**Work instructions:**
Take the listing and print it in full, exactly as given.

**Data section:**
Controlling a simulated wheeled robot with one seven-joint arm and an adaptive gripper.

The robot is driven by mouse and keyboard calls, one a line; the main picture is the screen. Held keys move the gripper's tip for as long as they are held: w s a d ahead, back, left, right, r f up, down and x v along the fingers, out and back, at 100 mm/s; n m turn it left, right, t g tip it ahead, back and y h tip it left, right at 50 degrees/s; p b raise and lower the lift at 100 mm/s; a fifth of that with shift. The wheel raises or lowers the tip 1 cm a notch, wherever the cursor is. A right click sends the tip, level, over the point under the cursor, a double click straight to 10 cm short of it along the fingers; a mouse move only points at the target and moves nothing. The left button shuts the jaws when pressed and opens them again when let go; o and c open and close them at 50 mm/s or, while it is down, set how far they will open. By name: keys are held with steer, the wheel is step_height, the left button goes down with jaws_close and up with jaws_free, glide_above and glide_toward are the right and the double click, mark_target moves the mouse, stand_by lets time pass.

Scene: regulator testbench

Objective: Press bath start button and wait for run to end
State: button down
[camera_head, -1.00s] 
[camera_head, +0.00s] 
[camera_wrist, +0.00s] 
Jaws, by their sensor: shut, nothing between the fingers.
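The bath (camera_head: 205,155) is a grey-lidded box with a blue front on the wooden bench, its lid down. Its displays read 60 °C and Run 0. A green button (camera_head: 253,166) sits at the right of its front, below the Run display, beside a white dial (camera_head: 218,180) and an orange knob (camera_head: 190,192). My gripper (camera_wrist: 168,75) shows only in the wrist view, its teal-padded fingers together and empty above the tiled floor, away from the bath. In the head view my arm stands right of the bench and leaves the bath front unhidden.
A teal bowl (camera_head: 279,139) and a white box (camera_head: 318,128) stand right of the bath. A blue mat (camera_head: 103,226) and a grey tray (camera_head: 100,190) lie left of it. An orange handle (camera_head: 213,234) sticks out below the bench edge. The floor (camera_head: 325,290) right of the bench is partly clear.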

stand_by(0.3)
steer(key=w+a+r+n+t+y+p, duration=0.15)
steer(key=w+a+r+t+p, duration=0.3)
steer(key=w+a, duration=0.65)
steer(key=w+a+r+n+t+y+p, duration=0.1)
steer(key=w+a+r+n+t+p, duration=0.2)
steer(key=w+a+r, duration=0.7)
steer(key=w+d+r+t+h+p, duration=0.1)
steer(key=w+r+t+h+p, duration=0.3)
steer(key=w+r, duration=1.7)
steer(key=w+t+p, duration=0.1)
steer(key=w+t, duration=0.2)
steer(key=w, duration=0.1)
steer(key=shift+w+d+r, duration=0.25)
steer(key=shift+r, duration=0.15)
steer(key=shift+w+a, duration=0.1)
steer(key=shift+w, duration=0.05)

**Exercise answer:**
Controlling a simulated wheeled robot with one seven-joint arm and an adaptive gripper.

The robot is driven by mouse and keyboard calls, one a line; the main picture is the screen. Held keys move the gripper's tip for as long as they are held: w s a d ahead, back, left, right, r f up, down and x v along the fingers, out and back, at 100 mm/s; n m turn it left, right, t g tip it ahead, back and y h tip it left, right at 50 degrees/s; p b raise and lower the lift at 100 mm/s; a fifth of that with shift. The wheel raises or lowers the tip 1 cm a notch, wherever the cursor is. A right click sends the tip, level, over the point under the cursor, a double click straight to 10 cm short of it along the fingers; a mouse move only points at the target and moves nothing. The left button shuts the jaws when pressed and opens them again when let go; o and c open and close them at 50 mm/s or, while it is down, set how far they will open. By name: keys are held with steer, the wheel is step_height, the left button goes down with jaws_close and up with jaws_free, glide_above and glide_toward are the right and the double click, mark_target moves the mouse, stand_by lets time pass.

Scene: regulator testbench

Objective: Press bath start button and wait for run to end
State: button down
[camera_head, -1.00s] 
[camera_head, +0.00s] 
[camera_wrist, +0.00s] 
Jaws, by their sensor: shut, nothing between the fingers.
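The bath (camera_head: 205,155) is a grey-lidded box with a blue front on the wooden bench, its lid down. Its displays read 60 °C and Run 0. A green button (camera_head: 253,166) sits at the right of its front, below the Run display, beside a white dial (camera_head: 218,180) and an orange knob (camera_head: 190,192). My gripper (camera_wrist: 168,75) shows only in the wrist view, its teal-padded fingers together and empty above the tiled floor, away from the bath. In the head view my arm stands right of the bench and leaves the bath front unhidden.
A teal bowl (camera_head: 279,139) and a white box (camera_head: 318,128) stand right of the bath. A blue mat (camera_head: 103,226) and a grey tray (camera_head: 100,190) lie left of it. An orange handle (camera_head: 213,234) sticks out below the bench edge. The floor (camera_head: 325,290) right of the bench is partly clear.

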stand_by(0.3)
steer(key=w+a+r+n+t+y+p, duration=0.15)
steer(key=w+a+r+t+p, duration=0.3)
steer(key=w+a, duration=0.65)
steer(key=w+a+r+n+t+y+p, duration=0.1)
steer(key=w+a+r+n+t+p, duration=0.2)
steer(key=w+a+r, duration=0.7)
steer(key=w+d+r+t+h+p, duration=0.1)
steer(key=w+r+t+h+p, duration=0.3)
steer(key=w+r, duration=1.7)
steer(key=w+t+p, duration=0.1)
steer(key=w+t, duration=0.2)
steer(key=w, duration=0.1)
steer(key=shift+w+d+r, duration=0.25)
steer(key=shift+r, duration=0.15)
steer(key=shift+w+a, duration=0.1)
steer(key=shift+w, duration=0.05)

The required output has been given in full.